I always like the Technorati “State” Reports but they always provoke more questions than answers about this beloved, perhaps dys-functional and upside down media we use. I read over the Why and How and Where and How Much posts with some interest. But I have more basic questions than the big ones. The why question I have is more basic than:
Why have blogs become a significant part of the media landscape so
quickly? Just what is it that makes the medium of blogging so
compelling? What are bloggers blogging about and why?
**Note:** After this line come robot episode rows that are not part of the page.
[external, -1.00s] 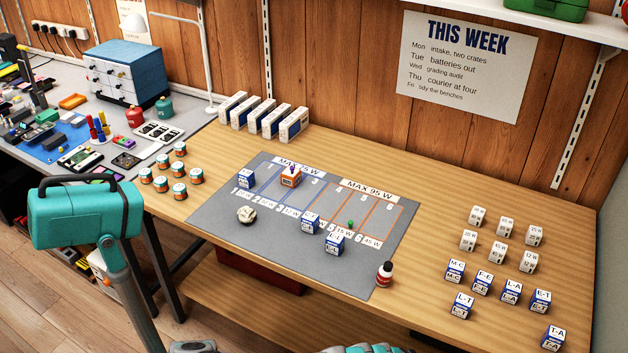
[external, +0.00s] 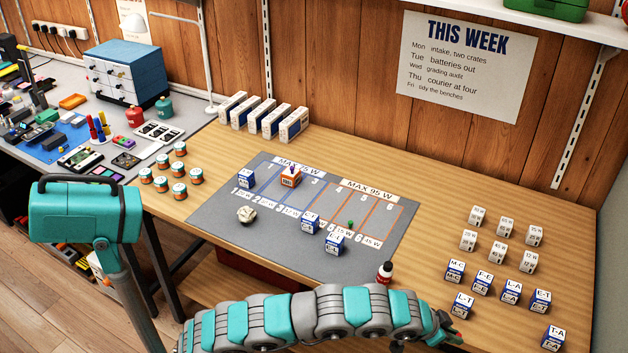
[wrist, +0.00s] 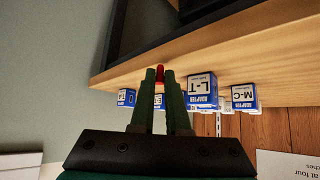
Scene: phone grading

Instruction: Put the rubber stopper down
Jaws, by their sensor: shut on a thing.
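In the wrist view my gripper (wrist: 160,82) has dark green fingers close together, with a small red piece, the rubber stopper (wrist: 160,73), between their tips. Only the stopper's end shows; the fingers hide the rest. The wooden bench (wrist: 240,75) appears tilted in this view, with blue-and-white adapter boxes beyond the fingers. I cannot tell the gap between the stopper and the bench top. In the external view my arm reaches along the front of the bench (external: 430,205) towards the lower right; the stopper cannot be made out there.
Adapter boxes (external: 482,284) and white cubes (external: 497,251) fill the right side. Bare wood lies between mat and cubes.

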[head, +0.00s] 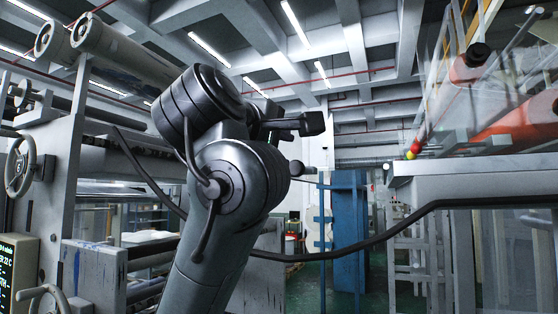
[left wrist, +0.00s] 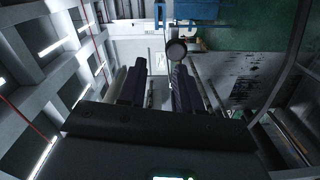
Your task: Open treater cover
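My left arm crosses the middle of the head view, and its dark left gripper (head: 308,146) points right, away from the camera. In the left wrist view the gripper (left wrist: 158,72) has two dark fingers standing apart with a clear gap. A round dark knob (left wrist: 176,50) shows near the tip of the right-hand finger; I cannot tell whether they touch. A small dark knob (head: 297,168) with a short rod shows beside the wrist in the head view. I cannot tell which part is the treater cover. My right gripper is not in view.
A machine frame with a handwheel (head: 20,168) and large rollers (head: 110,45) stands at left. A grey beam (head: 470,185) and orange rollers (head: 515,125) are at right, with a black cable (head: 400,220) below. A blue cabinet (head: 348,235) stands behind on green floor.

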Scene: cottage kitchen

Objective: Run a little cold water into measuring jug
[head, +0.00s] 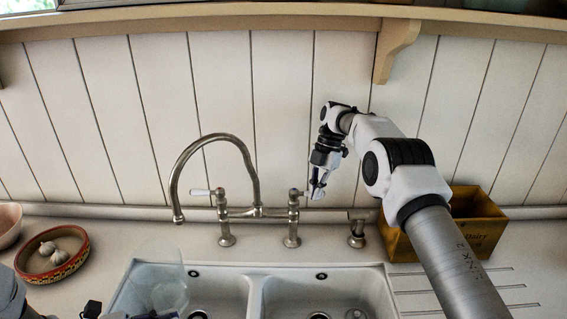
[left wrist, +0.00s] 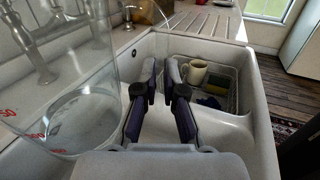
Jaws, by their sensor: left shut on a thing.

From Day 2: The What and Why of Blogging
No, I understand the Big Why questions and why they’re important. But the why question I have both transcends and is more basic. Why blog at all? What is it that draws people to the blog as a media of discovery, definition, deliberation, and perhaps even creation? I think we are all anthropologists of a sort on a mission of discovery and we perhaps do the blogging as Technorati says to present personal and professional ideologies. But why? I think its just as personal as though Mojave Desert prehistoric bloggers so long ago told us mysterious bits and pieces.
Imagine a blog-ologist digging up the remains of the blogosphere some years ahead. She turns to her robotic companion and begins the archeological meandering that makes up so much science.
This blogosphere was rich and textured. It seems to take into account a wide tapestry of human behavior, condition, and social life. People did this and did this often. This sphere of the blog was rich but yet people hammered each other at times and the media loved and hated it. We don’t have enough material culture; but was this sphere of the blog truly full of the same kind of human or did a wide swatch of humans do this blogging? Are there so-called socio-economic indicators of power, wealth at work? What is this whole authority thing and how did it cause stress and evolution of this sphere? Did the sphere ever look fractured or at stress because its social evolution could not keep up with its technical? Was there ever anomie at work?
Soon this future blog-ologist would put down the word-based trowel and rest. I bet if there were one blog she would read with relish and desire and wanting more; it would be Doc’s. I sure would want Doc’s blog encapsulated so I could read his journey. There is wheat and there is chaff. Blogs come and go. People update or not. The deeper why questions remain. But the blog-ologist would want to know. What were those social, economic, technological, and personal things? What caused the sphere to fragment and join again and get more complex? Is it the answers that Technorati presents or are the questions deeper and the report, while it provides a wealth of statistical, personal, and other information, cannot really reach the fabric.
Who knows?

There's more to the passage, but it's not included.